» **Your instructions**
Print the lines beginning with the one that contains "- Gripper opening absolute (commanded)" and ending with the one that contains "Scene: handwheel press", exactly, both included, and no other lines.
★ ★ ★ ★ ★ ★ ★
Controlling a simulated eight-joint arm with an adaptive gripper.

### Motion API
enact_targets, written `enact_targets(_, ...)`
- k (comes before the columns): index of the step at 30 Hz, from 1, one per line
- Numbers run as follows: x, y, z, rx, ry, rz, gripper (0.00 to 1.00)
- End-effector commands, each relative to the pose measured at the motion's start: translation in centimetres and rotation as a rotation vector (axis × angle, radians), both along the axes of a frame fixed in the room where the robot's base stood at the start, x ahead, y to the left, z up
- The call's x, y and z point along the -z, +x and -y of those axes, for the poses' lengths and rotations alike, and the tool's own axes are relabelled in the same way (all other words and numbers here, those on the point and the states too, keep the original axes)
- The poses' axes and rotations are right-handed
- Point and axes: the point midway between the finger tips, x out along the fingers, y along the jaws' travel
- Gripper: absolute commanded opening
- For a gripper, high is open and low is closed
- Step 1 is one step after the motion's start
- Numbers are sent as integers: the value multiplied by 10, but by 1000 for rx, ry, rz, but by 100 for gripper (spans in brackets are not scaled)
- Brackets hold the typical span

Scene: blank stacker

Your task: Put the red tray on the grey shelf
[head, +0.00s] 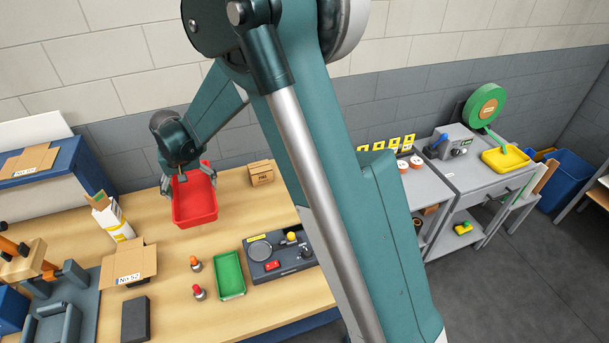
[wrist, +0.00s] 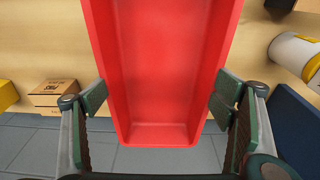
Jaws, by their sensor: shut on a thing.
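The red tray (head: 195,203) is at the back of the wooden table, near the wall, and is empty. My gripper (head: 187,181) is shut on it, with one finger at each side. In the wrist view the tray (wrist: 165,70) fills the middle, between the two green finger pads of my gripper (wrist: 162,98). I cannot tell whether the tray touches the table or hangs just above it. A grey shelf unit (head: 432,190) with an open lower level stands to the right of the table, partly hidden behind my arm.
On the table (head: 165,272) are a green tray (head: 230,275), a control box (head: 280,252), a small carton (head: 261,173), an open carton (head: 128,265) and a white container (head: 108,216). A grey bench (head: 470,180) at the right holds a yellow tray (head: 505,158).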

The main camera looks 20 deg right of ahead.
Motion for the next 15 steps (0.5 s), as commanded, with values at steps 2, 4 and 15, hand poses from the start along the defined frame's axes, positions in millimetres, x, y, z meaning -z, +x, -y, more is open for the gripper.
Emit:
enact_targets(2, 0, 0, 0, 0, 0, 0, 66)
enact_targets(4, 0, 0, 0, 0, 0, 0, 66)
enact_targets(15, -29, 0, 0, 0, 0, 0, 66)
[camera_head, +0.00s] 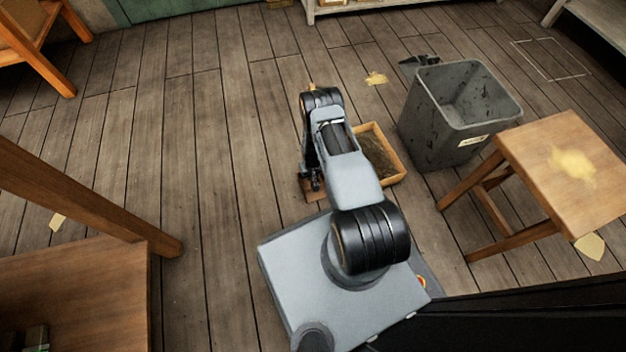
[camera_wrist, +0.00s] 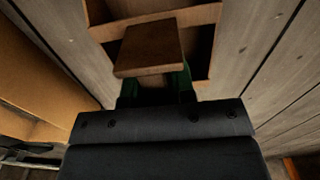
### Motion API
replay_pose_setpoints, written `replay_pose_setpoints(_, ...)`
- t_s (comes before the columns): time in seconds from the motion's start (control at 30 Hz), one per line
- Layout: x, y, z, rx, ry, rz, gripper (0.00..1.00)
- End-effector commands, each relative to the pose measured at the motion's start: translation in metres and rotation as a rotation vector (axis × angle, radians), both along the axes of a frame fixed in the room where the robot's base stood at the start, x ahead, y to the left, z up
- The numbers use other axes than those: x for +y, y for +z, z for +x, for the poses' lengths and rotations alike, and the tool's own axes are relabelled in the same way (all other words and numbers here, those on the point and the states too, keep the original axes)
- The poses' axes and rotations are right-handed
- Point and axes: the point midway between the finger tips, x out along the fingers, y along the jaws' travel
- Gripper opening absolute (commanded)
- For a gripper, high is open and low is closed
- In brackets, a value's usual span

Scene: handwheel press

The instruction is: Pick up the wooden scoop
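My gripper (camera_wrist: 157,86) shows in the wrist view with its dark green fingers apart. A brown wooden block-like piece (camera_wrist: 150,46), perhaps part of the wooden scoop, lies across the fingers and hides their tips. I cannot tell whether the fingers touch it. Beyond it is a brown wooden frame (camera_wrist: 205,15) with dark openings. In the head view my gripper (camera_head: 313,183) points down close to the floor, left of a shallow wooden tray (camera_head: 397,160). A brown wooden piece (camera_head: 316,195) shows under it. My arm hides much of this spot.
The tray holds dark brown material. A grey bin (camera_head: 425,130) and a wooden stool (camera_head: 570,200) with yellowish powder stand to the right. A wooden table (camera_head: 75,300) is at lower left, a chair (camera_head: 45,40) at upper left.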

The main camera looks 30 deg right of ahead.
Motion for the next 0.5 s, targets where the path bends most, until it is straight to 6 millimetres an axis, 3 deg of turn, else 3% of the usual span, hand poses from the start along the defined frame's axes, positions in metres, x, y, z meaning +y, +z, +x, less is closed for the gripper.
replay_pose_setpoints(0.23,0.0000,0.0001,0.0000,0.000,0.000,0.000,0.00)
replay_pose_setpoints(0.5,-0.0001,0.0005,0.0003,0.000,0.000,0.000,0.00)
★ ★ ★ ★ ★ ★ ★
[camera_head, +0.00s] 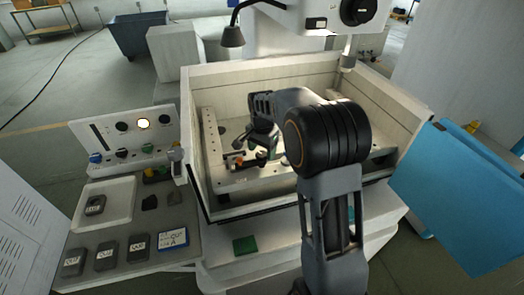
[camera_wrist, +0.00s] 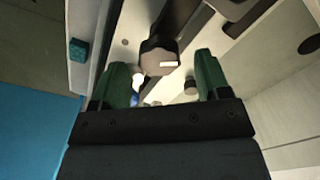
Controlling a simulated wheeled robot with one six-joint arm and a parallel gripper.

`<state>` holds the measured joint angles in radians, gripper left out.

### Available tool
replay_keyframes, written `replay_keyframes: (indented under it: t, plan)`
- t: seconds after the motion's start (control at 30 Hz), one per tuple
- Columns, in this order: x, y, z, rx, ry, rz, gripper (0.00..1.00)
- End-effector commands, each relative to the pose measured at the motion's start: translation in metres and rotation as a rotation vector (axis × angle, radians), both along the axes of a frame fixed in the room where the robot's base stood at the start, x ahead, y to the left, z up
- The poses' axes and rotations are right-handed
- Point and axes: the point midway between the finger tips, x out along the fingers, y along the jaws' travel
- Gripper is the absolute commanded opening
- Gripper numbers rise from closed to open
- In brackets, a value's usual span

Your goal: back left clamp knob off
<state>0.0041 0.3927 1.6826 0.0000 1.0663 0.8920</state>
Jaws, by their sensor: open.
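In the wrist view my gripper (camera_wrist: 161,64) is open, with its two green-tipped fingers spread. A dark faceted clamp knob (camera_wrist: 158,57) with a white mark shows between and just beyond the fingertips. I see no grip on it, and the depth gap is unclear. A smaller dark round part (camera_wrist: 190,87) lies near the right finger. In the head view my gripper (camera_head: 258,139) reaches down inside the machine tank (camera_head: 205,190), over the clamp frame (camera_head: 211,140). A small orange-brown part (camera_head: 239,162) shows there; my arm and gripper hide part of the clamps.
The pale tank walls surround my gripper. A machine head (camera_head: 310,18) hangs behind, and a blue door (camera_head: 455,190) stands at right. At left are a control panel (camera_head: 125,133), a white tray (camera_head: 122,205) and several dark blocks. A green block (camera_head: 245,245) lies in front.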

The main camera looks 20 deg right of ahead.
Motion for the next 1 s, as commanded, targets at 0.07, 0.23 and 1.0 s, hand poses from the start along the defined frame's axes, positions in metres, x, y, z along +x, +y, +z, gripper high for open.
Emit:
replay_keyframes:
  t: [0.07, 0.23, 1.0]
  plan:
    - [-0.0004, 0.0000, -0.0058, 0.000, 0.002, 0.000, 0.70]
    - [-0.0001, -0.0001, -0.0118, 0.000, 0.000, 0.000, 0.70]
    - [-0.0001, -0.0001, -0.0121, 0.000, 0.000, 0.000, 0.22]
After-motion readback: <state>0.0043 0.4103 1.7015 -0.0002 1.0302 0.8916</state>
★ ★ ★ ★ ★ ★ ★
» **Answer below**
- Gripper opening absolute (commanded)
- For a gripper, high is open and low is closed
- In brackets, a value's usual span

Scene: handwheel press

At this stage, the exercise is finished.